+++ Information supplied
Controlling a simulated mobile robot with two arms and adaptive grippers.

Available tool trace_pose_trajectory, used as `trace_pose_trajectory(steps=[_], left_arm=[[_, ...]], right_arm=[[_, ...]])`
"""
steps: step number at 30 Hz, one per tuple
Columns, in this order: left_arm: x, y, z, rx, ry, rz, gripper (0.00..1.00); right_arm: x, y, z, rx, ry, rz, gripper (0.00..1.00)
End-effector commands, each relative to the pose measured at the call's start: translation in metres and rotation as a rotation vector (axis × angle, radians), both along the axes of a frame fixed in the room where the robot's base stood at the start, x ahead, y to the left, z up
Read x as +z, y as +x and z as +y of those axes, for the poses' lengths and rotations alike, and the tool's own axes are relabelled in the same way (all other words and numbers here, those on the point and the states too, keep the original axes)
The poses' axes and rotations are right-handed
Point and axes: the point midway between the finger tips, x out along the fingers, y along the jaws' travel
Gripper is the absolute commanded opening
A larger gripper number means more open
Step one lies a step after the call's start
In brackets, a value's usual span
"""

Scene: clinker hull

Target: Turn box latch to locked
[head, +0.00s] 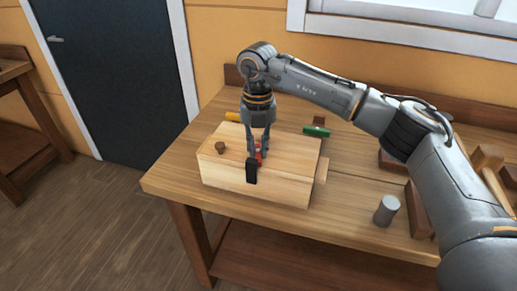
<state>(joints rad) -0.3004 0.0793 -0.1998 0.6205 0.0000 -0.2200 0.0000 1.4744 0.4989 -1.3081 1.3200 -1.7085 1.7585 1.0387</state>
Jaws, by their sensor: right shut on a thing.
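A pale wooden box (285,180) stands on the workbench, with a small brown knob (220,148) on the left of its top. My right gripper (257,160) points down over the middle of the box top. Its fingers are closed around a small red part, which looks like the latch (259,155). The fingers hide much of this part, so I cannot tell its exact angle. A black piece (251,172) hangs over the box's front top edge just below the fingers. My left gripper is not in view.
The wooden workbench (165,180) has a green-handled tool (316,131) and a yellow-handled one (232,117) behind the box. A grey cylinder (386,210) stands at the right. My right arm spans the bench's right side. The bench's front left corner is clear.

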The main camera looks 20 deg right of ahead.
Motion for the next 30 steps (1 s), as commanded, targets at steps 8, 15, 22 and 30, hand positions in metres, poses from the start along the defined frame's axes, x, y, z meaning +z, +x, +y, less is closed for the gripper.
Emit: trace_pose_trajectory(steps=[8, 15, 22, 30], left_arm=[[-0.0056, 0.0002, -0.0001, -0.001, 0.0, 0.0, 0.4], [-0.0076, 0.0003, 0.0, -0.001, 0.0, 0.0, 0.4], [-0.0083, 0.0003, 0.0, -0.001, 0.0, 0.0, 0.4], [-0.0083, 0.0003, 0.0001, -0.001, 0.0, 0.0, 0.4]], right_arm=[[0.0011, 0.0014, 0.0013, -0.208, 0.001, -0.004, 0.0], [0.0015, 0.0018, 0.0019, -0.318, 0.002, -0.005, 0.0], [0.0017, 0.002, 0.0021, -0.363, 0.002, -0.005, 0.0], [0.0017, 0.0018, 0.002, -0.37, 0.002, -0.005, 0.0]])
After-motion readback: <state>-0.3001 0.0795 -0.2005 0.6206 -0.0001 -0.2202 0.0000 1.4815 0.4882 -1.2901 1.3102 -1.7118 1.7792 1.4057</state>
++++++
How many lines of the listing include the string "rotations"? Answer with the number alone.

2